Lana is leaving? When does Lois arrive?

Sunday, 8 June 2014

Smallville: Legacy

Christopher Reeve again. It is taking too long to find out what deal Jonathan and Jor-El made and what the Kryptonian Key is going to do. Lana deciding not to have a relationship with Clark gets tedious. She listens to Lex.

The theme of father-son conflicts is central. Lex helps the FBI to spy on Lionel - but tries to keep them away from Clark. Lionel tells Clark that a son's love for a father is special; after all, we only get one. Does he suspect that Clark has two? In any case, Lionel murdered his own parents and has a terrible relationship with his son.

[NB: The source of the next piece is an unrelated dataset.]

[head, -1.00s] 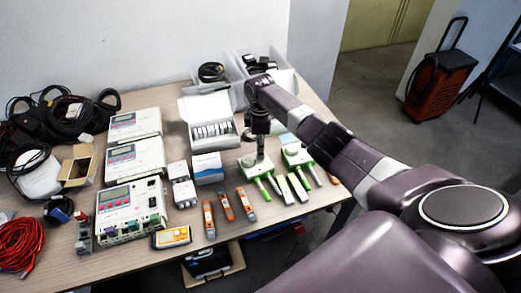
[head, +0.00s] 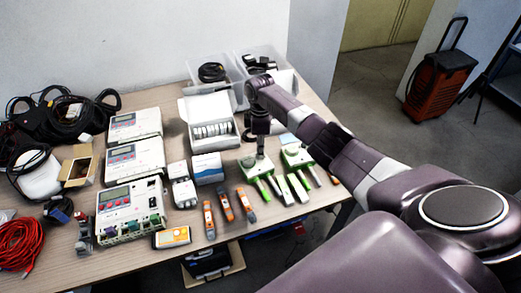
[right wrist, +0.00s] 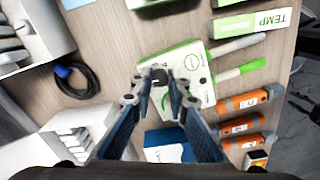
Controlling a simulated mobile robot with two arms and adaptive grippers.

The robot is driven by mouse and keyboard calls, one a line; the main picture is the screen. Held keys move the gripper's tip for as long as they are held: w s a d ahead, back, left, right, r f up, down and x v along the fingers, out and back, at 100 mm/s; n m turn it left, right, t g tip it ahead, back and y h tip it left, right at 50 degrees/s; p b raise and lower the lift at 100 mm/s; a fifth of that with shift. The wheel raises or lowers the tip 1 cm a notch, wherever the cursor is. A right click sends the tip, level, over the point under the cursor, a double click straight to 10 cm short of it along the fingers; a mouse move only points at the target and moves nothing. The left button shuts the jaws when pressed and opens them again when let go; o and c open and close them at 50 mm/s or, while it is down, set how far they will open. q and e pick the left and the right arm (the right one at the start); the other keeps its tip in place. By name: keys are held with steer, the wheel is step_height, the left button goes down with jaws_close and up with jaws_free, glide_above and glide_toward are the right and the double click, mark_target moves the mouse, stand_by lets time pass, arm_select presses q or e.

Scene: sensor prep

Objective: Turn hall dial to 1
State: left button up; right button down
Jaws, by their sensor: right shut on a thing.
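A white-and-green sensor box (head: 252,168) lies near the right part of the table, with white and green probes next to it. In the right wrist view this box (right wrist: 188,62) has a round green logo and a dark dial (right wrist: 160,76) near one end. My right gripper (head: 260,153) points down over the box. In the right wrist view its fingertips (right wrist: 161,80) are shut on the dial from both sides. The fingers hide much of the dial, and I cannot read its setting. My left gripper is not in view.
A similar green-and-white box (head: 296,155) stands just to the right. A box labelled TEMP (right wrist: 252,23) shows in the right wrist view. Orange-and-grey tools (head: 226,206) lie in front, a blue-and-white carton (head: 208,169) to the left. An open white box (head: 211,108) is behind.

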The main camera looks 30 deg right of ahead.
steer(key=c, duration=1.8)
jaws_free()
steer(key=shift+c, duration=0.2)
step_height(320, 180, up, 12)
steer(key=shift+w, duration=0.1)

Dr Swann knows that the bullet-proof masked thief in Metropolis was Clark. He thinks that Clark is not ready for responsibility yet.

Saturday, 7 June 2014

Smallville: Crisis

They can even make us feel sorry for Lionel. I was afraid that he would pull the trigger at the end. Will Lionel die or will Lex help the FBI to bring him down first? The alliance between father and son did not last long. Lionel is now using his considerable resources not for further profit but for mere survival. That does bring him down to closer to everyone else's level.

Lana rings the Youth Center Crisis Line because she has foreknowledge that, when she rings that line, Clark will
answer it. It is interesting to hear her say, "It's happening!" now that we know what that means - and how she came to be where she was with Adam despite her friends' attempts to prevent that.

We should not have seen her body lying with a bullet in the back. That is prevented from happening. Readers of the comics know that "Crisis" is a very powerful title.


Sunday, 1 June 2014

Smallville: Resurrection

Suddenly a lot of stuff comes together. Now we know what was going down with Adam, who could more properly have been called "Lazarus." The theme of Luthor secrets will continue. What will become of Dr Teng?

We did not see how Vince escaped from the secret Luthorcorp lab. Presumably he was not meant to?

Clark lies to Lana right at the end. Superman's entire career is based on deception. I remember that the Kents were always telling "white lies" in Superboy comics.